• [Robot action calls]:
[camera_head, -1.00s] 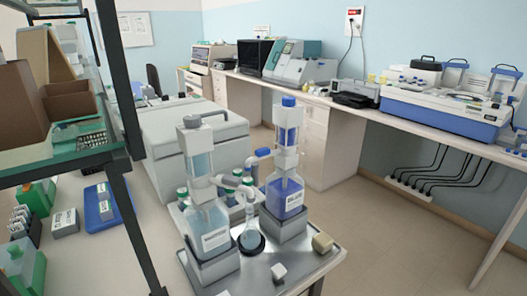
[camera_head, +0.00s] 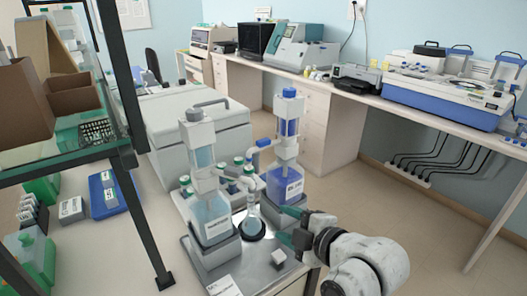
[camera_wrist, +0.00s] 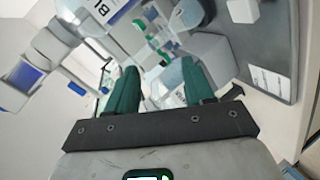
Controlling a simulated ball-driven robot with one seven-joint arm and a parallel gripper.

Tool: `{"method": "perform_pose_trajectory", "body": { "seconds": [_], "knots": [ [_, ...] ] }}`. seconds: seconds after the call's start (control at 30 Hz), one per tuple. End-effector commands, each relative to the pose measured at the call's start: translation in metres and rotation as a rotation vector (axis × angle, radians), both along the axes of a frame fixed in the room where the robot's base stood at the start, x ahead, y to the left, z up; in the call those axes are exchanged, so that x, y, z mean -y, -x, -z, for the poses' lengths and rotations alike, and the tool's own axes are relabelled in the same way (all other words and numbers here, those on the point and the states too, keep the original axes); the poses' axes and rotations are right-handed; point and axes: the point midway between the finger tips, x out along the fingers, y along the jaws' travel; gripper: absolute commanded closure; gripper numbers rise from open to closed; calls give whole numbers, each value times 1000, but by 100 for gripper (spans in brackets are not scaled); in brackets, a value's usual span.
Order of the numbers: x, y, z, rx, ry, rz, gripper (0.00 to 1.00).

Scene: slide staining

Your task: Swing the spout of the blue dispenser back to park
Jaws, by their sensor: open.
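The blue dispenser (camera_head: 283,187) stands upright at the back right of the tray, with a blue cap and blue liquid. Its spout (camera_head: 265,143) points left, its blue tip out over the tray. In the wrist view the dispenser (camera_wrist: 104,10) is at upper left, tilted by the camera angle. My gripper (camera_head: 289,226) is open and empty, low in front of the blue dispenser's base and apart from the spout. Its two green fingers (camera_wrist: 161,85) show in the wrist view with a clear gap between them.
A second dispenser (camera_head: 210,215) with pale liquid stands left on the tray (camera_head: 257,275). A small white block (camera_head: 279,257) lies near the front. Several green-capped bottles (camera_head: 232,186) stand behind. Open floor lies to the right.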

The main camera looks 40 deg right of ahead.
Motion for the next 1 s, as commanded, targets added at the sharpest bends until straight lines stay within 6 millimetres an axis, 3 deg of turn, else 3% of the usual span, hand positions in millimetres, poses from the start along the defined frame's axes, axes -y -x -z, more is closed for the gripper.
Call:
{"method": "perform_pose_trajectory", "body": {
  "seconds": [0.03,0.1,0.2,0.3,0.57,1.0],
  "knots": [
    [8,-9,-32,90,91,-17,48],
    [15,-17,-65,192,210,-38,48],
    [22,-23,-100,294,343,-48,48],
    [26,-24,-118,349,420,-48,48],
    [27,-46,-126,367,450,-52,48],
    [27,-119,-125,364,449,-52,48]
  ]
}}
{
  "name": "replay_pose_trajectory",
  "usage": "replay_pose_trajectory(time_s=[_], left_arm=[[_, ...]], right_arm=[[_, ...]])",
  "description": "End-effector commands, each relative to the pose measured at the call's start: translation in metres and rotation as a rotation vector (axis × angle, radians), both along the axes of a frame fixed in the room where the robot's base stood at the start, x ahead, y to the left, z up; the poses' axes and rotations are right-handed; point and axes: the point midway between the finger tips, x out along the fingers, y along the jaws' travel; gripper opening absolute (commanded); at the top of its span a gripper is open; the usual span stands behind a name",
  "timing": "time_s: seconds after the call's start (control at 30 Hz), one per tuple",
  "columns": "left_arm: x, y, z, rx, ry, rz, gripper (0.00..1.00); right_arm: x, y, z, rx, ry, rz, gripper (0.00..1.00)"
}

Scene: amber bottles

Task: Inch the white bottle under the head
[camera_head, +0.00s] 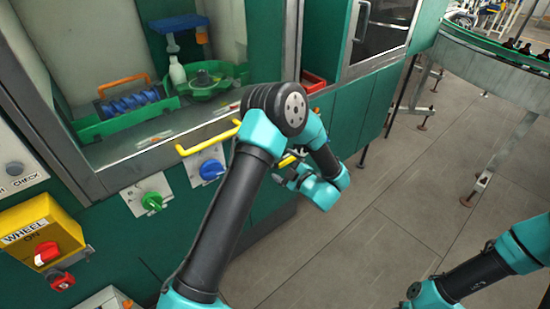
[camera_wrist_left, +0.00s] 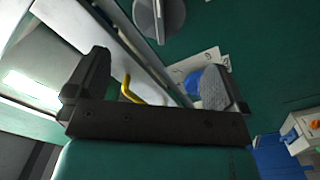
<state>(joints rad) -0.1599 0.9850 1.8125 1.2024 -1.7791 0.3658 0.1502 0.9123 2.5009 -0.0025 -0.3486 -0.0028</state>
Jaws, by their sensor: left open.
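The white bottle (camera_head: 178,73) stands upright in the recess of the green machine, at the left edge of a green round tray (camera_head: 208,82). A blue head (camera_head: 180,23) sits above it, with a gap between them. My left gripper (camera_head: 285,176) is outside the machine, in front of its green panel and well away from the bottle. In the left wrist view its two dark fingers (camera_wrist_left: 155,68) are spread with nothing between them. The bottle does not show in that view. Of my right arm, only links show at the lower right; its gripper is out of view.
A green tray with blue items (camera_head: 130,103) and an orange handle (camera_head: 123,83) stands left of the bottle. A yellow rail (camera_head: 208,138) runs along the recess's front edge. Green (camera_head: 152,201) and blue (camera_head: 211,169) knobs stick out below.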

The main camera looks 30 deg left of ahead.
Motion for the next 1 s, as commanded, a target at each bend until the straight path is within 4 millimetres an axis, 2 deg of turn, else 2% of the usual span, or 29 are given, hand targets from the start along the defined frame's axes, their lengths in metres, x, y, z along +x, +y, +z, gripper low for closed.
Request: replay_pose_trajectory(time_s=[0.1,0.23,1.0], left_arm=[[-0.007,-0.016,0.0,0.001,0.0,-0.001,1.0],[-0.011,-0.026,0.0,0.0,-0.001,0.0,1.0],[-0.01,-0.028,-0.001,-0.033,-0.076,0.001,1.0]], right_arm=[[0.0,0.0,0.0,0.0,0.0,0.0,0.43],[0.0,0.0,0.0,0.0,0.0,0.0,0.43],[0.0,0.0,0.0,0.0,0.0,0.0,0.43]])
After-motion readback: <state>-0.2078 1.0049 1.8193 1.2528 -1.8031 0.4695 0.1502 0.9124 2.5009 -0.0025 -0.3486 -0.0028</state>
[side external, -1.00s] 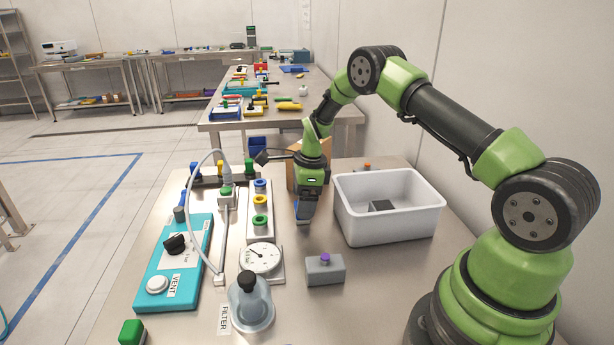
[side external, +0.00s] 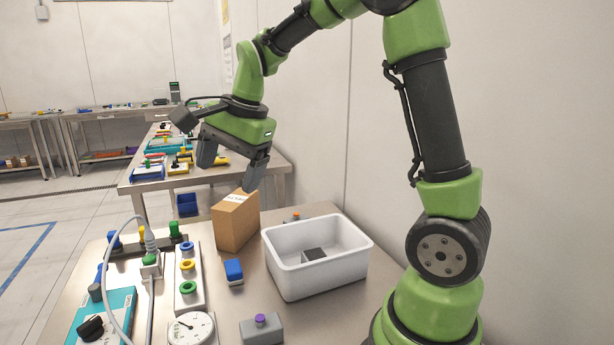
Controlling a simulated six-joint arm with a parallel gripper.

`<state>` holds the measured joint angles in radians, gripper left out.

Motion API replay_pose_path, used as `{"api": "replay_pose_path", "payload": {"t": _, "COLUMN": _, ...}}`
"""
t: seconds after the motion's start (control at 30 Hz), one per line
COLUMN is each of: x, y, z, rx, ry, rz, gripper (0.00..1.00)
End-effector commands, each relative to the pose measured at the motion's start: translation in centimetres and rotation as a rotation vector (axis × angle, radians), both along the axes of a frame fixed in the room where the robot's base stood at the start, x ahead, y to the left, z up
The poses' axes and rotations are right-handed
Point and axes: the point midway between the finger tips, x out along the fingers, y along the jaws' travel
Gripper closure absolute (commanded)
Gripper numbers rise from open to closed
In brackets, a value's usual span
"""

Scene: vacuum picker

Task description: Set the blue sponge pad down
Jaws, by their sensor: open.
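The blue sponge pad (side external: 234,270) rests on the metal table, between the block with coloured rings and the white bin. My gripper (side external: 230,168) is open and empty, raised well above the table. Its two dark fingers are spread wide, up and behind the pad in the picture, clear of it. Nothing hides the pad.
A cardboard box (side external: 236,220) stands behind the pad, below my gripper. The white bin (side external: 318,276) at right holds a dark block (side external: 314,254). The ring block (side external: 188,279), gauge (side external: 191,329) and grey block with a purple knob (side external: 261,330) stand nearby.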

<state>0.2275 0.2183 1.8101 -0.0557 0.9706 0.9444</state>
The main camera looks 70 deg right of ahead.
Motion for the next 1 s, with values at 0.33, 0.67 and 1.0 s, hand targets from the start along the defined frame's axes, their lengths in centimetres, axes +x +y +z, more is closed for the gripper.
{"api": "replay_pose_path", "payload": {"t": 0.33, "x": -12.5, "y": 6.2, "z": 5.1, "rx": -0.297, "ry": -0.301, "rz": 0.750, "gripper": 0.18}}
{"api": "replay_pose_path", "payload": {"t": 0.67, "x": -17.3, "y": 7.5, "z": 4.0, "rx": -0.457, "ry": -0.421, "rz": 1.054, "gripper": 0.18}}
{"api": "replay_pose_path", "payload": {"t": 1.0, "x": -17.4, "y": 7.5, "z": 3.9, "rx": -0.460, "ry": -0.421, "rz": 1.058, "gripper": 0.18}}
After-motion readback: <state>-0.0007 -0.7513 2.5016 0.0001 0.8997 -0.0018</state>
==
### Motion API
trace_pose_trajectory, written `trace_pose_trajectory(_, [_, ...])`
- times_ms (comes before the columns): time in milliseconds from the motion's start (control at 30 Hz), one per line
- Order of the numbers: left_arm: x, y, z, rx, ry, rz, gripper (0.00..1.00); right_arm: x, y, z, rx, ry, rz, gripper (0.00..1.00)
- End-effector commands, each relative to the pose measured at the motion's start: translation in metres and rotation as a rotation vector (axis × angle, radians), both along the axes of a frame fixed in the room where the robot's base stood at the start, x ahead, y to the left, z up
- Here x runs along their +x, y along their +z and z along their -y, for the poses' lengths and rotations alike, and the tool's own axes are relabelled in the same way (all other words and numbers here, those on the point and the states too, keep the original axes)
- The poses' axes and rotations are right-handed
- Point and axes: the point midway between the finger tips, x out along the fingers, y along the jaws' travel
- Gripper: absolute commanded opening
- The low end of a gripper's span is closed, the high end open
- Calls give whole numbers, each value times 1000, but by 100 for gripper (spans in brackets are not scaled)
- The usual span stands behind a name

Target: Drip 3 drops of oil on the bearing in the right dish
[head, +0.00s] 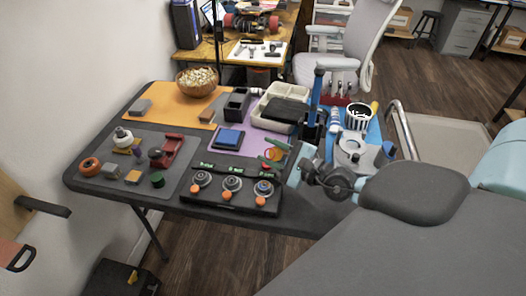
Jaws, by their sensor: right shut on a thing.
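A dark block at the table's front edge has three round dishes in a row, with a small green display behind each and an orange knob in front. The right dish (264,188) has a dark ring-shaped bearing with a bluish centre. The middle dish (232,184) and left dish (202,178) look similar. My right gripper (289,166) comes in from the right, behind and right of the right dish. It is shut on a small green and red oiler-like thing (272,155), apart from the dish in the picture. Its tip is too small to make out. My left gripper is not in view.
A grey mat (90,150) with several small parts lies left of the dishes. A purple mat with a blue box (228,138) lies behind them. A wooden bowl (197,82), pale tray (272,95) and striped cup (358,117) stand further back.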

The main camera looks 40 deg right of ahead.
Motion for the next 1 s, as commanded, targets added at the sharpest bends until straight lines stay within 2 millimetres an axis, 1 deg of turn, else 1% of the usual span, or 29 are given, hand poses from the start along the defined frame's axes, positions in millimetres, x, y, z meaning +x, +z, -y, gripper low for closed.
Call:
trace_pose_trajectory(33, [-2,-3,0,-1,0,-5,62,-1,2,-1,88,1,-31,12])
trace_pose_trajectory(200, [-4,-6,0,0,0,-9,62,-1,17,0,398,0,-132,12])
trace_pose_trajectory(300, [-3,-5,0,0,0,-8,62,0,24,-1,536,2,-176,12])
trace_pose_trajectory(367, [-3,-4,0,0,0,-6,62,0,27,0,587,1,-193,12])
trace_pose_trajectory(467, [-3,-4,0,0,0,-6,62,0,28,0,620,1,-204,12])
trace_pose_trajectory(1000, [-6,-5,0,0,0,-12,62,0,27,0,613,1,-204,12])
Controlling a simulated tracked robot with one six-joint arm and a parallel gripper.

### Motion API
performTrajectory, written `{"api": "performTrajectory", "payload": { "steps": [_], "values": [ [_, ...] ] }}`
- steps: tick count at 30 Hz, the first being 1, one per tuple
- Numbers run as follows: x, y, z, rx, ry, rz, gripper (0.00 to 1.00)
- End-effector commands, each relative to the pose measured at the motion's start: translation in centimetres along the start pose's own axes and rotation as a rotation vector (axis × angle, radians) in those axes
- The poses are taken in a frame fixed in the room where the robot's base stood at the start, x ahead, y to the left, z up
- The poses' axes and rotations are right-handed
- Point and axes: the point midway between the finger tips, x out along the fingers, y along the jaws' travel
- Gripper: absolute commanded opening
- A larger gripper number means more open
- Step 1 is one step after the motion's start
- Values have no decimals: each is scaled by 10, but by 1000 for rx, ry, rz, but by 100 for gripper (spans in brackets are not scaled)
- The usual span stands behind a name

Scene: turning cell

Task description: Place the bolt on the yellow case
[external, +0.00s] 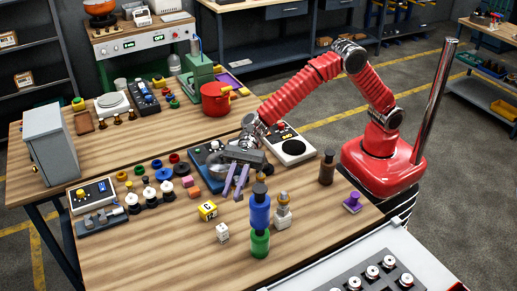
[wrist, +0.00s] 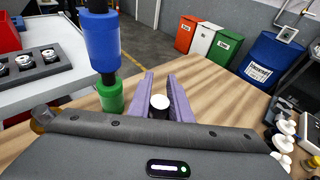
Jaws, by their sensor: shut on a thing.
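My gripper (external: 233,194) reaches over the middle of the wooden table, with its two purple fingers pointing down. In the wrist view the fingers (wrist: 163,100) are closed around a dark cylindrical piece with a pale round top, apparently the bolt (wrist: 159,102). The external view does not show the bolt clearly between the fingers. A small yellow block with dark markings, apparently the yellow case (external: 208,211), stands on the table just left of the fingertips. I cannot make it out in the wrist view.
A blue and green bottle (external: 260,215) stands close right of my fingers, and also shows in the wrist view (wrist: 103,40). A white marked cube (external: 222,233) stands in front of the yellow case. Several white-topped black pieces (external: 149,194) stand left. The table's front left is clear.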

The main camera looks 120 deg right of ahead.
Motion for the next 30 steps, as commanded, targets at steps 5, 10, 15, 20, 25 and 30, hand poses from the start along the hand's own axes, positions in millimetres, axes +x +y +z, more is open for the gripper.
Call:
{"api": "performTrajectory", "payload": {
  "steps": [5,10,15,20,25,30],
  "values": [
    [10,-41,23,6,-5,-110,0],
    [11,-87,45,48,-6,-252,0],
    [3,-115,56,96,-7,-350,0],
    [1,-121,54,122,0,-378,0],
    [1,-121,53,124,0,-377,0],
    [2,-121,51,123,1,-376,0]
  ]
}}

• [Task to carry out]: Everything from the line that contains "- Step 1 is one step after the motion's start" down to the line that contains "The main camera looks 120 deg right of ahead." should be written out exactly, end lines too, minus the pictures.

• [Complete response]:
- Step 1 is one step after the motion's start
- Values have no decimals: each is scaled by 10, but by 1000 for rx, ry, rz, but by 100 for gripper (spans in brackets are not scaled)
- The usual span stands behind a name

Scene: turning cell

Task description: Place the bolt on the yellow case
[external, +0.00s] 
[wrist, +0.00s] 
Jaws, by their sensor: shut on a thing.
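My gripper (external: 233,194) reaches over the middle of the wooden table, with its two purple fingers pointing down. In the wrist view the fingers (wrist: 163,100) are closed around a dark cylindrical piece with a pale round top, apparently the bolt (wrist: 159,102). The external view does not show the bolt clearly between the fingers. A small yellow block with dark markings, apparently the yellow case (external: 208,211), stands on the table just left of the fingertips. I cannot make it out in the wrist view.
A blue and green bottle (external: 260,215) stands close right of my fingers, and also shows in the wrist view (wrist: 103,40). A white marked cube (external: 222,233) stands in front of the yellow case. Several white-topped black pieces (external: 149,194) stand left. The table's front left is clear.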

The main camera looks 120 deg right of ahead.

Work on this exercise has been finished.